### Extracted entries
* * * * * * *
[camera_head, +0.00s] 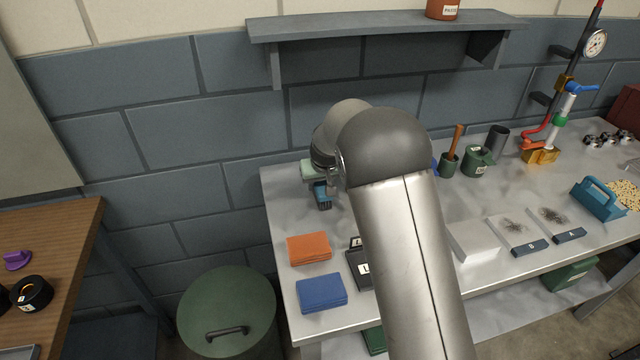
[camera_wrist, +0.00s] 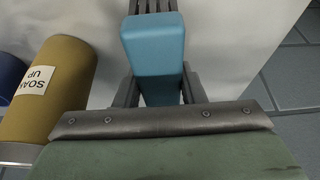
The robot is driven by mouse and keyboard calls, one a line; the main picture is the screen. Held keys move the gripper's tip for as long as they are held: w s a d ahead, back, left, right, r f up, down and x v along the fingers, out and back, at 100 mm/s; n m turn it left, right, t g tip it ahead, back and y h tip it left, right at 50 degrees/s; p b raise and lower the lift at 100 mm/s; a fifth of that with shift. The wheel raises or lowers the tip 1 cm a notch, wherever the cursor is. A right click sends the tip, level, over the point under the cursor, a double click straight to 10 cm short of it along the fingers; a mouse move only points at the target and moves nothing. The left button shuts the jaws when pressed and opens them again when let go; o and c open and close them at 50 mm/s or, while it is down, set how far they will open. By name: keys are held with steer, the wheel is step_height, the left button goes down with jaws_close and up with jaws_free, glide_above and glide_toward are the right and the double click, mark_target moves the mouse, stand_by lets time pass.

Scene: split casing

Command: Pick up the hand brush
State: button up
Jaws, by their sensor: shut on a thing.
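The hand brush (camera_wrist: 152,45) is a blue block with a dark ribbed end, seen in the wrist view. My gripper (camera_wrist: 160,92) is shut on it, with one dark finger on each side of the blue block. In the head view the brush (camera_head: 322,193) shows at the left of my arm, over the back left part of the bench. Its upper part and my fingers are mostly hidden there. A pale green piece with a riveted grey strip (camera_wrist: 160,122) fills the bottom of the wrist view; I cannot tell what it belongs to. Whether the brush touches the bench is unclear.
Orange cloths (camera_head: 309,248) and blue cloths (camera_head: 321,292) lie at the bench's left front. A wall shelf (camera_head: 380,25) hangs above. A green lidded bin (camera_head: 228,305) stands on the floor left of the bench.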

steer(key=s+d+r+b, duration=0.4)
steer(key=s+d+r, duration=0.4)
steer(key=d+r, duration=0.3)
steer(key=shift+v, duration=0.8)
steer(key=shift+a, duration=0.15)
* * * * * * *
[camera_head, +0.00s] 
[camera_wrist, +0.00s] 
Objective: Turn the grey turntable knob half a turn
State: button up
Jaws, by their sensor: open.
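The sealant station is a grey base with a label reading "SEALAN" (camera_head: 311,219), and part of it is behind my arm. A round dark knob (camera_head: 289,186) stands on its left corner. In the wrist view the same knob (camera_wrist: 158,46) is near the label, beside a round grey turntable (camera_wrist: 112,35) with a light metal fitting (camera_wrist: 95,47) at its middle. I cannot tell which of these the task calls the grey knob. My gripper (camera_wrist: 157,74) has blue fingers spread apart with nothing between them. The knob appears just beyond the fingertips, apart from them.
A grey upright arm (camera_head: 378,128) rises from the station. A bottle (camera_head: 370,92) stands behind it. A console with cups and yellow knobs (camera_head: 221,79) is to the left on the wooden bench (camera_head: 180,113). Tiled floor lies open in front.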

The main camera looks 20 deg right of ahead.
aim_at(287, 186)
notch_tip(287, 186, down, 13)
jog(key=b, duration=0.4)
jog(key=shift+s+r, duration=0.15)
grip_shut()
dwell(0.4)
* * * * * * *
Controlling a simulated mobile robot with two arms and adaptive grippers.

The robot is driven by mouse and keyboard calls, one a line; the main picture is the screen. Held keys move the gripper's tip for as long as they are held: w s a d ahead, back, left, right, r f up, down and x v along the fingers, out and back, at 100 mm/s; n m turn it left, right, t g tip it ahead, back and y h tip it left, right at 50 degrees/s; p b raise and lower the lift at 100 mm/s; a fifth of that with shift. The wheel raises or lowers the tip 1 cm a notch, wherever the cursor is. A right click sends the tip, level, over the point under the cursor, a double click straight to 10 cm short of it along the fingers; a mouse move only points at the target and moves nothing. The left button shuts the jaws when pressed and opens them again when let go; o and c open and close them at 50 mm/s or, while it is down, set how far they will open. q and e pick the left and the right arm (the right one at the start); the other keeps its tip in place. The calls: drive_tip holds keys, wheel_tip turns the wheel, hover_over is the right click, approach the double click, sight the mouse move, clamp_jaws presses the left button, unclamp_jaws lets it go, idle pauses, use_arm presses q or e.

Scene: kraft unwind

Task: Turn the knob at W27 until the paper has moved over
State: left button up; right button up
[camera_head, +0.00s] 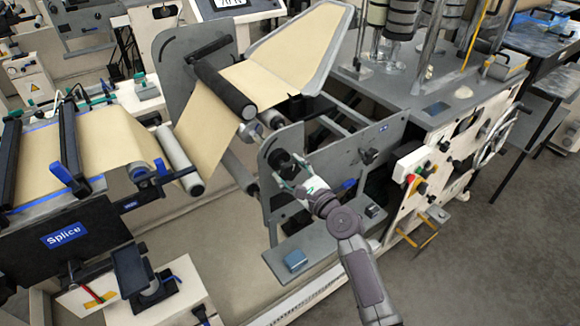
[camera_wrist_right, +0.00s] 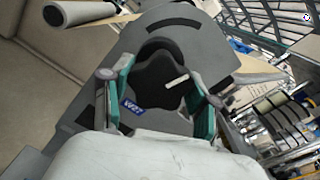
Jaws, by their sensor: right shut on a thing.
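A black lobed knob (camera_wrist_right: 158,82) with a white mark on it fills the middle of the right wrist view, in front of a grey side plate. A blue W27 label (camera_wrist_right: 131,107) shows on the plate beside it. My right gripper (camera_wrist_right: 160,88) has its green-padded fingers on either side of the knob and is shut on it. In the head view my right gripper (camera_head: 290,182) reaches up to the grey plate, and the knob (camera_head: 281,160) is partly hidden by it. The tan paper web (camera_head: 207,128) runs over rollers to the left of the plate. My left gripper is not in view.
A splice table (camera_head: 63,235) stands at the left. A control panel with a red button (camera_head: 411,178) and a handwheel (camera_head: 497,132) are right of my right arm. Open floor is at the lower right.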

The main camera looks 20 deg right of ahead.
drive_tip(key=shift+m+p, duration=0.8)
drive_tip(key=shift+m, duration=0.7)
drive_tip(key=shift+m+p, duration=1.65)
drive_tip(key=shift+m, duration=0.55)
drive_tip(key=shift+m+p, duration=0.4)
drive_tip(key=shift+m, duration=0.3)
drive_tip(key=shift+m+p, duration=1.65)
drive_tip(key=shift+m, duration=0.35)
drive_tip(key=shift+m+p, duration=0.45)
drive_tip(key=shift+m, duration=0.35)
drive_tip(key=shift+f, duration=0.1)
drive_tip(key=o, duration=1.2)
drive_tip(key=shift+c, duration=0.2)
* * * * * * *
### Given task
Scan the lines above for "Scene", then copy every one that has it.

### Reply to the exercise
Scene: split casing
Scene: kraft unwind

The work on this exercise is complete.